Transactions that are conducted in the interbank markets are either transacted directly between large financial institutions, or through brokers who are executing trades for their clients.  Some traders are transacting specifically for speculative purposes, while others are providing liquidity or hedging currency exposure.

The Players in the Interbank Market

The players in the interbank market are commercial banks, investment banks, central banks, hedge funds and trading companies.  Except for central banks, who have an alternative end goal, most the other players are in the interbank market strictly for profits and information. 

Most of this liquidity flows through approximately ten to fifteen financial institutions. The largest players in the interbank market are commercial banks such as Citibank, Deutsche Bank, Union Bank of Switzerland, and Hong Kong Shanghai Bank. These banks have dedicated foreign exchange trading operations that support their foreign interbank dealers.

 The central bank of a sovereign nation provides liquidity by engaging in money market operations.  Central banks are generally thought of as the lender of last resort, who provide loans to commercial banks for loans that are issued to primary dealers.
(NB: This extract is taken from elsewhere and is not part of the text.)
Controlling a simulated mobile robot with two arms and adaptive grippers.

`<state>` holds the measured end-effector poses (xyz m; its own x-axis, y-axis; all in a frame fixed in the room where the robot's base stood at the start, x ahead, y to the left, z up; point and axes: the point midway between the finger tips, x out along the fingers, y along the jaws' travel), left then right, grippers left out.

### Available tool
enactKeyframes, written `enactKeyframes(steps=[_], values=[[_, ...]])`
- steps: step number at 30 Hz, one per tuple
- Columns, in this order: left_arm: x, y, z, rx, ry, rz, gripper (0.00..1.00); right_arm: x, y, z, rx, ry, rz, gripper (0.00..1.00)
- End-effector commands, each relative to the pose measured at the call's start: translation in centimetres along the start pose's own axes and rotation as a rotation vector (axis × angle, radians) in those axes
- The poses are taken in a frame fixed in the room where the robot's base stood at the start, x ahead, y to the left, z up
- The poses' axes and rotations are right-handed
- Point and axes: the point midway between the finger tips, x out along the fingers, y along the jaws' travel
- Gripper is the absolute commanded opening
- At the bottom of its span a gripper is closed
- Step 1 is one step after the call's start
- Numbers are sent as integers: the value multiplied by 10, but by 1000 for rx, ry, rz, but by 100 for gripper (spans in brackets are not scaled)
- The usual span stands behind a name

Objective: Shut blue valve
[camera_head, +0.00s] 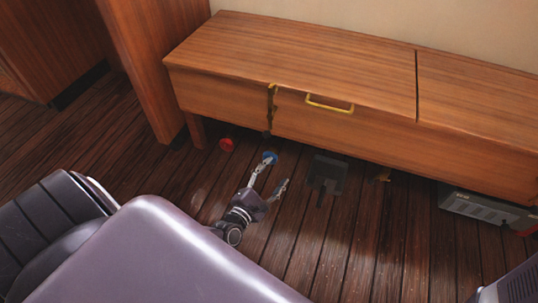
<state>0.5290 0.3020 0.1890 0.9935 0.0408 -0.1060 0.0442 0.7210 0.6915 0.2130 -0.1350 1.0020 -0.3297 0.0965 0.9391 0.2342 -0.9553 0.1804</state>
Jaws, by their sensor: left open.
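The blue valve (270,157) is a small round blue handle low under the front edge of the wooden bench. My left gripper (275,173) is open, with its fingers pointing toward the bench. One fingertip is at the blue valve and overlaps its lower edge in the picture; I cannot tell whether it touches. The other finger is apart, to the right of the valve. My right gripper does not show.
A red valve (227,144) sits to the left of the blue one. The wooden bench (290,60) with a yellow handle (329,104) overhangs the valves. A dark box-like object (327,174) and a grey unit (486,209) are at the right. Plank floor is clear in front.

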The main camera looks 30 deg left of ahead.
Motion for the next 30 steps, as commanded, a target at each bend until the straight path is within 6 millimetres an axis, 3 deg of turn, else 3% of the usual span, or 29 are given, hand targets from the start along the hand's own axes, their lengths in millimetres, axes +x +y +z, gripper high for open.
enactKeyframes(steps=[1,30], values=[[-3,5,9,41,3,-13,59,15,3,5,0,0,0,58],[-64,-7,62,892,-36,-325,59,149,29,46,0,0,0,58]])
Central banks also protect the foreign exchange rate of a country and are responsible for the foreign exchange reserve.

Currency reserves, are part of a central banks balance sheet, and are considered a liability. While central banks try to avoid intervening in the foreign exchange market, there are times when it may become necessary. For example, when a currency is either under pressure or rising in value beyond a pre-determined level, a central bank may intervene to keep it in balance.

When a central bank determines that it is appropriate to intervene in the forex market, they will transact with several primary dealers, to maximize the effect of their trades.  In general, they are more concerned about the information disseminating throughout the market, then just purchasing or selling a currency pair.
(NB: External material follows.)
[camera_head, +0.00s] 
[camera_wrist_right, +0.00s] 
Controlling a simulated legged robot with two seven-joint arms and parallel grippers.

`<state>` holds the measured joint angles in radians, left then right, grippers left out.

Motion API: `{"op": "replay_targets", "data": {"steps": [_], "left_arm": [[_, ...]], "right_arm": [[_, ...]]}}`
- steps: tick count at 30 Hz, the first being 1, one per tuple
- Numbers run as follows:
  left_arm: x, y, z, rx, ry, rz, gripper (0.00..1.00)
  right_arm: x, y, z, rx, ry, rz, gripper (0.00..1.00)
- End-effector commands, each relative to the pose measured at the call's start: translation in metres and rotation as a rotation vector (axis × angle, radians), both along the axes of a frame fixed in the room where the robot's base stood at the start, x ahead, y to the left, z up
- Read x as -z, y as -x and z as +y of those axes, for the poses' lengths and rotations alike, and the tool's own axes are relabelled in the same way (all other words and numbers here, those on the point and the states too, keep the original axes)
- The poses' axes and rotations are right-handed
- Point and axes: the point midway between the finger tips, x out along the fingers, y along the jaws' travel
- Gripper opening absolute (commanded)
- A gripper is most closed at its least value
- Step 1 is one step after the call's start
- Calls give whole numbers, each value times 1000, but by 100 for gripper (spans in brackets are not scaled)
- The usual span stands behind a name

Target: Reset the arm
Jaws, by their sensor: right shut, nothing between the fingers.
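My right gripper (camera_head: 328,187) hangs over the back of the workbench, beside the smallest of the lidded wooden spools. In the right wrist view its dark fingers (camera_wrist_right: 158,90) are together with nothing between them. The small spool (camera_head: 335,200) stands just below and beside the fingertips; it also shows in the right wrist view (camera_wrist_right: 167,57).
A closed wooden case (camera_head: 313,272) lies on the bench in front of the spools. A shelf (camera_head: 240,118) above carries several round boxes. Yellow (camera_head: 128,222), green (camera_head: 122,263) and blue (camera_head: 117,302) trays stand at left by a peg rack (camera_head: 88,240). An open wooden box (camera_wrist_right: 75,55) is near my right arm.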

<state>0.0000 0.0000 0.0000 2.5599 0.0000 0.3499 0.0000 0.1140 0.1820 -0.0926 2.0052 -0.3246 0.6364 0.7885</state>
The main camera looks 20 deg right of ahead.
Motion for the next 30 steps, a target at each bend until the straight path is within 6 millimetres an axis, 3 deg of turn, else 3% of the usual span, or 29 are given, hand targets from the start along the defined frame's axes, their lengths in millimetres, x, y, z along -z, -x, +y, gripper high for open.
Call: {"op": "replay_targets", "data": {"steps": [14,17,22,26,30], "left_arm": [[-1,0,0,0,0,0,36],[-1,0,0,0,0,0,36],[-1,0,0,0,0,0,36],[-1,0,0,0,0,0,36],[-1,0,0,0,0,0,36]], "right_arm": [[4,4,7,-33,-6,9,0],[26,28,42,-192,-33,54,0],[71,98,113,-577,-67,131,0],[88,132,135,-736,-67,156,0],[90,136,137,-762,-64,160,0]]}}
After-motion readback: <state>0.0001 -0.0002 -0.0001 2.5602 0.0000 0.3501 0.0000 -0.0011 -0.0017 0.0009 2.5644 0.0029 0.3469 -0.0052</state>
Commercial banks, investment banks, trading companies and hedge funds generally participate in the interbank market as market makers. A market maker is a trader that makes a price for another trader.  Market makers are willing to accept the risks associated with holding positions in a currency pair for a period of time, to attain information as well as to receive a potential profit.

Generally, an interbank operation only has one or two dealers for each currency pair.  Usually there is a primary interbank dealer and possibly a secondary dealer. Each region across the globe will have a location where there is a primary dealer who will be responsible for a currency pair. For example, a large commercial bank will have a EUR/USD dealer in Japan, London and New York. 

These dealers would pass a book from region to region as the prior region becomes less liquid. So, at 3pm London time, the EUR/USD dealer would pass his responsibilities to the NY dealer.  Large financial institutions want experts for each currency pair, so instead of having 4 or 5 dealers covering 20 currency pairs, they will more likely have 1 or 2 dealers for each.

For emerging market trading, dealers will generally focus on a region. That means there could be 1-2 dealers who focus on South America, making exchange rate quotes in the Chilean Peso as well as the Brazilian Real for example.

Profiting from the Bid-Offer Spread

Market makers generate revenues by purchasing a currency pair on the bid, and selling the currency pair on the offer.  They are trying to capture the interbank fx spread. The bid is the price traders are willing to purchase a currency pair for, while the offer is the price where traders are willing to sell a currency pair.

Market makers attempt to generate profits by purchasing on the bid and selling on the offer, while hedging their position risk. Many times, a dealer will need to hold a position for an extended period, especially if the size of the transaction is too large to unwind all at one time.

The inventory an interbank dealer holds will also determine the exchange rate.  If a dealer is long EUR/USD and wants to get rid of his/her inventory, the dealer is more likely to offload their currency position at a less than desired price. 

Dealers also have a view of the market and this bias will also help influence the interbank exchange rate.  If a dealer believes the EUR/USD is going to move higher over the next few hours, they are more likely to sit on the offer and wait for the market to come to their prices as opposed to hitting a bid and exiting their position prematurely.

Another reason that market makers provide exchange rates is to attain information.  By providing clients and other market makers with liquidity they can see large transactions which can move a market.  This type of information is extremely helpful since many times there is no record of the transaction that others are aware of. When stocks are traded on an exchange, there is a record of the transaction which can be viewed by everyone.  This is also true for futures trades, but over the counter currency trades do not have to be posted.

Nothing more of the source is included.